- **Material provided**
======

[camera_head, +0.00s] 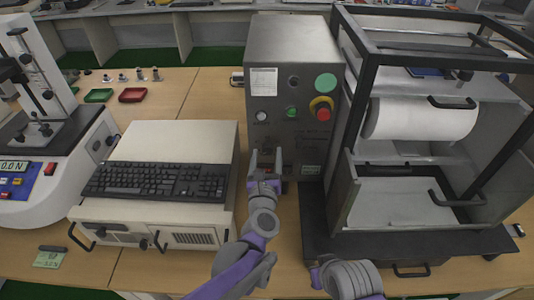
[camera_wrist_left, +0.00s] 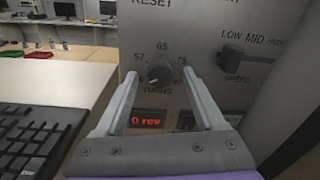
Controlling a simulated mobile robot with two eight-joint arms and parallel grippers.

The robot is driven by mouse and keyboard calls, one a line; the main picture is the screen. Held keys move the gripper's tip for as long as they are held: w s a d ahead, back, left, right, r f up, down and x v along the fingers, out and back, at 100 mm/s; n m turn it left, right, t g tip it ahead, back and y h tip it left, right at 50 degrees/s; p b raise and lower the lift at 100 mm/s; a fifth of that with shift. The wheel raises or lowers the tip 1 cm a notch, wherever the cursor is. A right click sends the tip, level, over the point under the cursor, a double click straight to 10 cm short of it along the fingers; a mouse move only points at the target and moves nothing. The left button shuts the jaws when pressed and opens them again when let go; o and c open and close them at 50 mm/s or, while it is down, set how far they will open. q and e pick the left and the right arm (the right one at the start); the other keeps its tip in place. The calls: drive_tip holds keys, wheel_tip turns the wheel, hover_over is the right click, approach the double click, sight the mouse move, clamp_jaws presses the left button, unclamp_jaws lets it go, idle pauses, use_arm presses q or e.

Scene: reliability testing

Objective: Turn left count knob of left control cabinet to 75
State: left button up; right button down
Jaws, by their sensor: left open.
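The left control cabinet (camera_head: 284,45) is a grey metal box at the centre of the head view. Its dark count knob, marked TURNS (camera_wrist_left: 160,73), shows in the left wrist view with 57, 65 and 75 printed around it. A pale mark shows on its lower left side, but its exact setting is unclear. A red display (camera_wrist_left: 147,122) below reads "0 rev". My left gripper (camera_head: 265,154) is open in front of the cabinet's lower panel. In the left wrist view its fingers (camera_wrist_left: 159,76) stand on either side of the knob; contact cannot be told. My right gripper is not seen.
A SPEED slider (camera_wrist_left: 232,58) sits right of the knob. A red stop button (camera_head: 322,112) is higher on the cabinet. A black keyboard (camera_head: 157,181) on a beige case lies to the left. A black-framed machine (camera_head: 362,125) stands close on the right.

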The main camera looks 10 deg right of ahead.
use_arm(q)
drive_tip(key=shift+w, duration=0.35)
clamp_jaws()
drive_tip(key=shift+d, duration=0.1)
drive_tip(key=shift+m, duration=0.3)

======

- **Aim**
Omit the pictures, then output the rest of the listing exactly.

- **Reply to the exercise**
[camera_head, +0.00s] 
[camera_wrist_left, +0.00s] 
Controlling a simulated mobile robot with two eight-joint arms and parallel grippers.

The robot is driven by mouse and keyboard calls, one a line; the main picture is the screen. Held keys move the gripper's tip for as long as they are held: w s a d ahead, back, left, right, r f up, down and x v along the fingers, out and back, at 100 mm/s; n m turn it left, right, t g tip it ahead, back and y h tip it left, right at 50 degrees/s; p b raise and lower the lift at 100 mm/s; a fifth of that with shift. The wheel raises or lowers the tip 1 cm a notch, wherever the cursor is. A right click sends the tip, level, over the point under the cursor, a double click straight to 10 cm short of it along the fingers; a mouse move only points at the target and moves nothing. The left button shuts the jaws when pressed and opens them again when let go; o and c open and close them at 50 mm/s or, while it is down, set how far they will open. q and e pick the left and the right arm (the right one at the start); the other keeps its tip in place. The calls: drive_tip holds keys, wheel_tip turns the wheel, hover_over is the right click, approach the double click, sight the mouse move, clamp_jaws presses the left button, unclamp_jaws lets it go, idle pauses, use_arm presses q or e.

Scene: reliability testing

Objective: Turn left count knob of left control cabinet to 75
State: left button up; right button down
Jaws, by their sensor: left open.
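The left control cabinet (camera_head: 284,45) is a grey metal box at the centre of the head view. Its dark count knob, marked TURNS (camera_wrist_left: 160,73), shows in the left wrist view with 57, 65 and 75 printed around it. A pale mark shows on its lower left side, but its exact setting is unclear. A red display (camera_wrist_left: 147,122) below reads "0 rev". My left gripper (camera_head: 265,154) is open in front of the cabinet's lower panel. In the left wrist view its fingers (camera_wrist_left: 159,76) stand on either side of the knob; contact cannot be told. My right gripper is not seen.
A SPEED slider (camera_wrist_left: 232,58) sits right of the knob. A red stop button (camera_head: 322,112) is higher on the cabinet. A black keyboard (camera_head: 157,181) on a beige case lies to the left. A black-framed machine (camera_head: 362,125) stands close on the right.

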The main camera looks 10 deg right of ahead.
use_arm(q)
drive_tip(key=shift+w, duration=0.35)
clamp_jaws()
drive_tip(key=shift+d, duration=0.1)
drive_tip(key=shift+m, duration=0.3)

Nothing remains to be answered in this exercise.